Start of Provided data
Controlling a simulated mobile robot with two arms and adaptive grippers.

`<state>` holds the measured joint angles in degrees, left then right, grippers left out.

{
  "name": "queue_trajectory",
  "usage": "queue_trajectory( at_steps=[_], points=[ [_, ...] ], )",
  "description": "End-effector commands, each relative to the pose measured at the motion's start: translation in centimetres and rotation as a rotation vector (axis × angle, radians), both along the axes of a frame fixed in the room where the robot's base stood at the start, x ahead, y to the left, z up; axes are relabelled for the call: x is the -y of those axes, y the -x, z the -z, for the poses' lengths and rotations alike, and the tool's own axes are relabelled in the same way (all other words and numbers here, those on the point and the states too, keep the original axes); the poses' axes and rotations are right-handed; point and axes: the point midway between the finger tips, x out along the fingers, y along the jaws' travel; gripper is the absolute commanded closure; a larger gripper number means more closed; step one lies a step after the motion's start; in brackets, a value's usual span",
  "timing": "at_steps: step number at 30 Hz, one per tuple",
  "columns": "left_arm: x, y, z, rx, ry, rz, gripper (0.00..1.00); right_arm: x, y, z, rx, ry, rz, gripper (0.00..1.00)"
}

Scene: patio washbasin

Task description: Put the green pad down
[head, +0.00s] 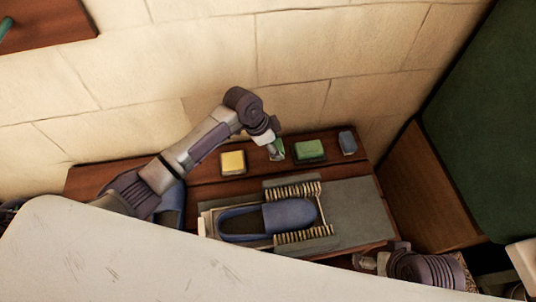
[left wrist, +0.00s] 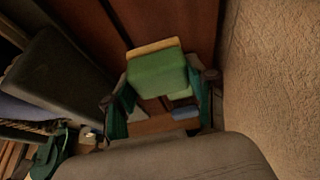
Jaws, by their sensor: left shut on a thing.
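My left gripper (head: 275,150) is over the back of the wooden bench, between a yellow block (head: 232,161) and a green block (head: 309,150). It is shut on the green pad, which shows large between the fingers in the left wrist view (left wrist: 157,74), with a yellowish strip along its far edge. In the head view the held pad is small and mostly hidden by the gripper. I cannot tell whether it touches the bench. My right gripper (head: 366,262) is at the bench's front right, its fingers too unclear to read.
A blue slipper (head: 290,213) lies between two bristle brushes on a grey board (head: 355,208). A blue-grey block (head: 347,142) stands at the back right of the bench (head: 200,178). A stone wall (head: 300,50) rises behind. A pale surface (head: 130,260) covers the lower left.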

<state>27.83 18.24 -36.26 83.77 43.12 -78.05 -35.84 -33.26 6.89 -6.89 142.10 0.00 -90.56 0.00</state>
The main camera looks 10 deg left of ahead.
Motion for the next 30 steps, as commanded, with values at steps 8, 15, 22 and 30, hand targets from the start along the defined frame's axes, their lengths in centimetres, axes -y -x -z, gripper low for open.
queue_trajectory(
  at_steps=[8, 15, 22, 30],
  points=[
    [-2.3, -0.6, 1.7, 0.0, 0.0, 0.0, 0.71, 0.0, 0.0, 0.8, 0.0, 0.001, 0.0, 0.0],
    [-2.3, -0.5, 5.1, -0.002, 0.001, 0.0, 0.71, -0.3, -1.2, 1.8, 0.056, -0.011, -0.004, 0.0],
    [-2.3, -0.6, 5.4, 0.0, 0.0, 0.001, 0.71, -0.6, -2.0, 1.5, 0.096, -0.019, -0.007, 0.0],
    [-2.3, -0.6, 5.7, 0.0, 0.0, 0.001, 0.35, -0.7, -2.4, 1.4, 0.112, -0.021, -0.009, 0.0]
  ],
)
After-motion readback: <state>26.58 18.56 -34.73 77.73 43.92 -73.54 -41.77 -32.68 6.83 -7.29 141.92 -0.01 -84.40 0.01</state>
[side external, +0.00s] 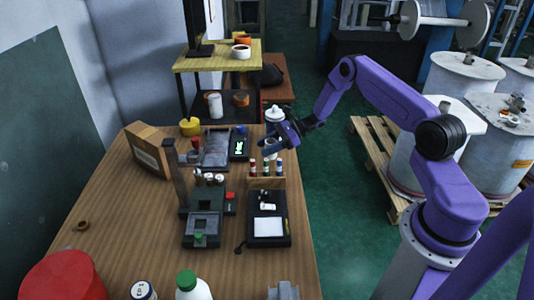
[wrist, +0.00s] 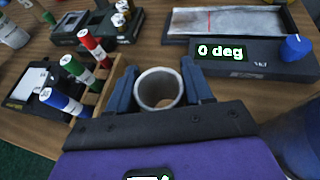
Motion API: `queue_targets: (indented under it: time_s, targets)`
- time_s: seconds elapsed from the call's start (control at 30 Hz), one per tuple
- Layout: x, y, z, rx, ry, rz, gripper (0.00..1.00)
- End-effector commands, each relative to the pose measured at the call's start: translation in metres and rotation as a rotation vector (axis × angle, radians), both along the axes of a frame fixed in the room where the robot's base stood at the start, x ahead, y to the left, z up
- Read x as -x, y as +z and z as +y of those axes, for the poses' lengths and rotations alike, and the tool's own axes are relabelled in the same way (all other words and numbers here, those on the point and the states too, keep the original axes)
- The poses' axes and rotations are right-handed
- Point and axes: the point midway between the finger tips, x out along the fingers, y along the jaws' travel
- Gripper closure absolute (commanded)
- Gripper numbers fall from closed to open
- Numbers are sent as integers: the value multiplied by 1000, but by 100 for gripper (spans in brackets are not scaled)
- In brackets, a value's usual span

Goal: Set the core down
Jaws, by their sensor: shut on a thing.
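The core is a short, pale grey hollow tube (wrist: 160,89), seen from above with its open end facing the wrist camera. My gripper (wrist: 160,80) is shut on it, with one blue finger on each side of its wall. In the side view my gripper (side external: 274,143) is at the table's far right part, behind the marker rack. The core is small there and partly hidden by the fingers. I cannot tell whether its lower end touches the table.
A wooden rack (side external: 266,183) with red, green and blue markers stands close to my gripper. A device reading "0 deg" (wrist: 222,51) with a blue knob (wrist: 296,47) lies beyond it. A black tablet-like device (side external: 268,218) lies nearer. The table's left middle is clear.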

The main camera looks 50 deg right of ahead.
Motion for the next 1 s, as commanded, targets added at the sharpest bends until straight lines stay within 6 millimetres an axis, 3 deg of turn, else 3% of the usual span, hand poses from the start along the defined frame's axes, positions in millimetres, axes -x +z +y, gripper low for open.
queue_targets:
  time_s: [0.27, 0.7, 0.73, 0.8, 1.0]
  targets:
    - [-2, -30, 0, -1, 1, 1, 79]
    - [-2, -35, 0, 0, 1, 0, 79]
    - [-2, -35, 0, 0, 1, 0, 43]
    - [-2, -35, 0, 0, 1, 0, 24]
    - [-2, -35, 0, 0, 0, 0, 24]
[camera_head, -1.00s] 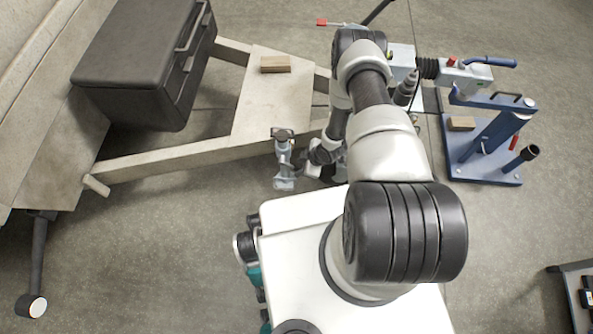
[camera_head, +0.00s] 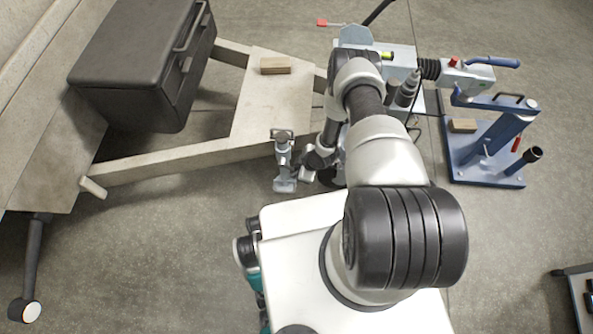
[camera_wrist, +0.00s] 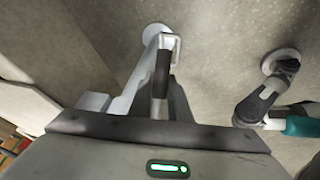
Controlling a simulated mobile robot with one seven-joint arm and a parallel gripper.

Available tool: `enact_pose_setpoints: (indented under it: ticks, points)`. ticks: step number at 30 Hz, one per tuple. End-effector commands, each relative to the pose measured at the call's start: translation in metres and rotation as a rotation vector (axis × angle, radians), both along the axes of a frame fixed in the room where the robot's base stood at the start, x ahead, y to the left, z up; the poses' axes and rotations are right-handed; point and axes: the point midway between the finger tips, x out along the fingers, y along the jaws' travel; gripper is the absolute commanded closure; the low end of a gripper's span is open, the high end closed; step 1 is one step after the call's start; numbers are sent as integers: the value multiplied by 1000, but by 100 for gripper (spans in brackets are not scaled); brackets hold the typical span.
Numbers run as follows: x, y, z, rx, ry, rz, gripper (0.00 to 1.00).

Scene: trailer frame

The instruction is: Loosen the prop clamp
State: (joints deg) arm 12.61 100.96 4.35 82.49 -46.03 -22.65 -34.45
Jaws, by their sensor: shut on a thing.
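The prop clamp (camera_head: 283,135) is a grey metal piece at the top of the short grey prop (camera_head: 284,168), which stands beside the trailer's front beam. My gripper (camera_head: 306,168) is just right of the prop, partly hidden by my arm in the head view. In the wrist view, a dark handle (camera_wrist: 161,74) in a pale metal frame lies straight ahead of my gripper (camera_wrist: 161,100). My gripper is shut on this handle, which seems to belong to the clamp. The finger contact is mostly hidden. A round pale foot (camera_wrist: 155,33) shows beyond it.
The trailer frame (camera_head: 180,157) with a dark box (camera_head: 137,55) fills the left. A wooden block (camera_head: 275,66) lies on its board. A blue stand (camera_head: 487,165) with another block (camera_head: 462,126) and the grey coupling (camera_head: 466,77) are at right.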

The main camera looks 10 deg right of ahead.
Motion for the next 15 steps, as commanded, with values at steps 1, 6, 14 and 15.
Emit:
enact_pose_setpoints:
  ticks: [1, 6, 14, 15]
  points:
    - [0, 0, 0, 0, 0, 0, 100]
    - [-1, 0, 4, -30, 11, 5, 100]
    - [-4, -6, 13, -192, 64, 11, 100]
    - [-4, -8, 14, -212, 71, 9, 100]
End of Provided data
_Work instructions_
The first line to give again is the one with "Task description: Put the green pad down", and the last is the one with "[left wrist, +0.00s]". Repeat them and everything between exactly, minus the pictures.

_Worked solution_
Task description: Put the green pad down
[head, +0.00s] 
[left wrist, +0.00s] 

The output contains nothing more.